____ INFORMATION PROVIDED
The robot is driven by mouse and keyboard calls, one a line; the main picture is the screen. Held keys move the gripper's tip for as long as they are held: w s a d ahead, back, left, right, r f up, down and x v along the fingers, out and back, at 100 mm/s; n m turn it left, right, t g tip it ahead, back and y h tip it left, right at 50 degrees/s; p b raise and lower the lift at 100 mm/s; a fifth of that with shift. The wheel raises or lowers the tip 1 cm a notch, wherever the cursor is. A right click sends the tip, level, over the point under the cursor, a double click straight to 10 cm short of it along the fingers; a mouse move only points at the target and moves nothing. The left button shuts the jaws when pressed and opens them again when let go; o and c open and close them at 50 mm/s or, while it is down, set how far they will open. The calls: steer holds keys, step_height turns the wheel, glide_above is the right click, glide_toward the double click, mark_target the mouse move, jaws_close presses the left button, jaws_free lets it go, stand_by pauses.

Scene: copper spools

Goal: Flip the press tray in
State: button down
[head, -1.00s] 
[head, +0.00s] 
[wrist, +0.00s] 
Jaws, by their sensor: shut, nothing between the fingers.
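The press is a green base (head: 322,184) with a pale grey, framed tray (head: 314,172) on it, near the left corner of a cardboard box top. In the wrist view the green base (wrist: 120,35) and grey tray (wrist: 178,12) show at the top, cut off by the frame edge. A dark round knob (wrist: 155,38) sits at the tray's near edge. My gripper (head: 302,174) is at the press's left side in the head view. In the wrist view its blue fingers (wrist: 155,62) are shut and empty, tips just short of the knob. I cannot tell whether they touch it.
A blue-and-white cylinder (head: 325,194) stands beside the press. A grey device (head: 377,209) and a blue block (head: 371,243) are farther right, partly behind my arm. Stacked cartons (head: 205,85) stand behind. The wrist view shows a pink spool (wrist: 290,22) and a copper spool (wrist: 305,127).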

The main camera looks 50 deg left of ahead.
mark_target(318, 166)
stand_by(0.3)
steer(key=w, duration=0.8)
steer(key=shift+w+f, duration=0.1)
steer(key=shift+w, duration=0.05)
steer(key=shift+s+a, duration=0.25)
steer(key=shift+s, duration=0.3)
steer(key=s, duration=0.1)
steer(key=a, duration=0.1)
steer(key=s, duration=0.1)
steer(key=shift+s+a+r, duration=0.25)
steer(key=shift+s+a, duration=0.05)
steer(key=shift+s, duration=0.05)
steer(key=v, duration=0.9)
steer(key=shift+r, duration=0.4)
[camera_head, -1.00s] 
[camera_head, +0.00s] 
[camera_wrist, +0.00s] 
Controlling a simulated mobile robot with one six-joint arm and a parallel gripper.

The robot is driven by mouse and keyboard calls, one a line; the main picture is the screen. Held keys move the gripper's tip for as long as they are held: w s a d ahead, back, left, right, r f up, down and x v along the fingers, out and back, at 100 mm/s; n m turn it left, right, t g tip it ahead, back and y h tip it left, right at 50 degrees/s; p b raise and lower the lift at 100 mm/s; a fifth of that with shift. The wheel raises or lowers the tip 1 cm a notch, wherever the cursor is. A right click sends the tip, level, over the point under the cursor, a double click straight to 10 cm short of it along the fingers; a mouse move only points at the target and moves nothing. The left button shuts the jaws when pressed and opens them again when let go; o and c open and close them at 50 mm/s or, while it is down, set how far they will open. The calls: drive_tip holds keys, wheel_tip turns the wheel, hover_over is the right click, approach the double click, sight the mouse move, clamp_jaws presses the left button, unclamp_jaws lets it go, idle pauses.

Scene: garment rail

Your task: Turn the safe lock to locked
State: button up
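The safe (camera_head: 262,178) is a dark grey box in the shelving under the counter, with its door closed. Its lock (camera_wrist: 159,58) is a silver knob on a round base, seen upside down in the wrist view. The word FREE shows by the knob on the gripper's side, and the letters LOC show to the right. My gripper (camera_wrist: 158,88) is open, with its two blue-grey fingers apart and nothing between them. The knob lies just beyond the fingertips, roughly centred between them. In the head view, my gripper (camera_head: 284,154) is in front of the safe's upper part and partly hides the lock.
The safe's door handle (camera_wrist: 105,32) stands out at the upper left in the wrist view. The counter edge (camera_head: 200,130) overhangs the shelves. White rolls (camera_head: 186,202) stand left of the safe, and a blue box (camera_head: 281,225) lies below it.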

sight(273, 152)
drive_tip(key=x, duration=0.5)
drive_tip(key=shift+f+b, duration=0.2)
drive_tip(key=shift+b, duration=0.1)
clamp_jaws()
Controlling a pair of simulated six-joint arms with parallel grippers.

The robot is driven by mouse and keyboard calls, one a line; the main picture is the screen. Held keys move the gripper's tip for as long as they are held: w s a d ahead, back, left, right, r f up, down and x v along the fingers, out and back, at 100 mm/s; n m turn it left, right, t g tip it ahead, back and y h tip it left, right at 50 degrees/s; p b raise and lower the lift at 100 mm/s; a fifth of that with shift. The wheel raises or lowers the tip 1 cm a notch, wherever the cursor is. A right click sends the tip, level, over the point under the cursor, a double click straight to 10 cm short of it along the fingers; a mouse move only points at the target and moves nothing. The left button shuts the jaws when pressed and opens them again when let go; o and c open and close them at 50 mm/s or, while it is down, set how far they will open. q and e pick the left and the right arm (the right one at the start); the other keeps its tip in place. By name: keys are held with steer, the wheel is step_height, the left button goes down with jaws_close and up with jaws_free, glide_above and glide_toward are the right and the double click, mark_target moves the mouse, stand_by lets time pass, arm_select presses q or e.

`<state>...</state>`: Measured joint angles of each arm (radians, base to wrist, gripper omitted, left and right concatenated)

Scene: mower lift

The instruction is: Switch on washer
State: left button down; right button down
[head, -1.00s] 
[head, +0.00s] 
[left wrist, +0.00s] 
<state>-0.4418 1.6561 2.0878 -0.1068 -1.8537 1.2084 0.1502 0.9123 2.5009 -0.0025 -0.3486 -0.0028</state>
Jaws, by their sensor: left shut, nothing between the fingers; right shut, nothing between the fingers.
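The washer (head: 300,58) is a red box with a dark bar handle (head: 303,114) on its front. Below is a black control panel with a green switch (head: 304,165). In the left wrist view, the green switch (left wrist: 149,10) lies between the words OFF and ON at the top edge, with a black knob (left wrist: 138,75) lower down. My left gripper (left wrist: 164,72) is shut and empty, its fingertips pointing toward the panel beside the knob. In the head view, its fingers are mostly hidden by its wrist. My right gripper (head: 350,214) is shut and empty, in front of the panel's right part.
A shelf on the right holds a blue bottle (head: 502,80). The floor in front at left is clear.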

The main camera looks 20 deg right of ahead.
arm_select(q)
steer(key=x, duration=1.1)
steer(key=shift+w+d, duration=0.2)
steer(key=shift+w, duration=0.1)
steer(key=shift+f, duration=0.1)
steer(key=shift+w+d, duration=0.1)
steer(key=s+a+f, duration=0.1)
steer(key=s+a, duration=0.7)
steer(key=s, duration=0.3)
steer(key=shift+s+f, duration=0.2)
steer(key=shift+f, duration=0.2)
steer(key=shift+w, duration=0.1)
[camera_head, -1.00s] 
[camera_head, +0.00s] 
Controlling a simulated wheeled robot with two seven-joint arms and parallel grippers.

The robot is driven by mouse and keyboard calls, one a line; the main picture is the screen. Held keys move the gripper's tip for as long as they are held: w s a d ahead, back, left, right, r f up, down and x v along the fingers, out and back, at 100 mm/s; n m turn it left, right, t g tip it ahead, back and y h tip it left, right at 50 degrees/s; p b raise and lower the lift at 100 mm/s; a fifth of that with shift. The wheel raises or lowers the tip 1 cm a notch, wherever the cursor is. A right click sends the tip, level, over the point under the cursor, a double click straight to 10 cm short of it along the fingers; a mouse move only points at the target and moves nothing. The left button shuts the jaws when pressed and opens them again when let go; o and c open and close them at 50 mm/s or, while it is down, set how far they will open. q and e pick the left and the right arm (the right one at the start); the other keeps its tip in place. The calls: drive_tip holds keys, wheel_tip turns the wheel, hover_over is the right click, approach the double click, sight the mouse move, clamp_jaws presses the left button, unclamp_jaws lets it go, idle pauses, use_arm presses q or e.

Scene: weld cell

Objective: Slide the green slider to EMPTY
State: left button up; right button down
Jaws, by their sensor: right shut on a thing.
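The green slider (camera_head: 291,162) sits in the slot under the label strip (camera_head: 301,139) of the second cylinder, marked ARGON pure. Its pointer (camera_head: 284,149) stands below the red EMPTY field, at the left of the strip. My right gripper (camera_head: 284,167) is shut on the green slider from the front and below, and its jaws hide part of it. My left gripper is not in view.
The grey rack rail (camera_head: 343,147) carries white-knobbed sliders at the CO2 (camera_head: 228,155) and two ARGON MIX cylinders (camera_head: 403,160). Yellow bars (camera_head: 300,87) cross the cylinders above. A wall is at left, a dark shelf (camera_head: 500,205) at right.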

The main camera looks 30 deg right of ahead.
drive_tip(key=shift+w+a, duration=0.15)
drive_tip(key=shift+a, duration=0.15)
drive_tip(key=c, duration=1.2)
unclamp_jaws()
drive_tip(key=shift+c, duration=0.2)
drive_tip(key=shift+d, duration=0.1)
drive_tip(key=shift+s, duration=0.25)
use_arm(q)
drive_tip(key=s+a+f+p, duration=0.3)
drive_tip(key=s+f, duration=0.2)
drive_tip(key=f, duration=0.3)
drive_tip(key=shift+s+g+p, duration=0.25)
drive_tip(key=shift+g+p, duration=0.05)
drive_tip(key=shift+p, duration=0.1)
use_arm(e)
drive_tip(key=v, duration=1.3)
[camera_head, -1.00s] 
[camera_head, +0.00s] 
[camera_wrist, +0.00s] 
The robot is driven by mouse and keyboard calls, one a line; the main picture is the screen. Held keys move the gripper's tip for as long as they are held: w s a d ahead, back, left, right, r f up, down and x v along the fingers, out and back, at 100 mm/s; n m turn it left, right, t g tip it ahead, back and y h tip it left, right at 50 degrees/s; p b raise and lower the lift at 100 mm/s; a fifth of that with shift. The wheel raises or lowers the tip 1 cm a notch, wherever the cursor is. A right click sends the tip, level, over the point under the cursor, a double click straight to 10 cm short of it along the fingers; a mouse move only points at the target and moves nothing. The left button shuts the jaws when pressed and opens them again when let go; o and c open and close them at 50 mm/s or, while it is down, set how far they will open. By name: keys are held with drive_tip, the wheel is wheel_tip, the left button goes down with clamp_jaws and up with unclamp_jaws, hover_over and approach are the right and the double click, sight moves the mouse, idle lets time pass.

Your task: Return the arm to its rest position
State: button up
________
[SHORT PROBLEM]:
In the records above, locate the lines holding the word "parallel". Copy each of them.

[OUTPUT OF THE TASK]:
Controlling a simulated mobile robot with one six-joint arm and a parallel gripper.
Controlling a pair of simulated six-joint arms with parallel grippers.
Controlling a simulated wheeled robot with two seven-joint arms and parallel grippers.

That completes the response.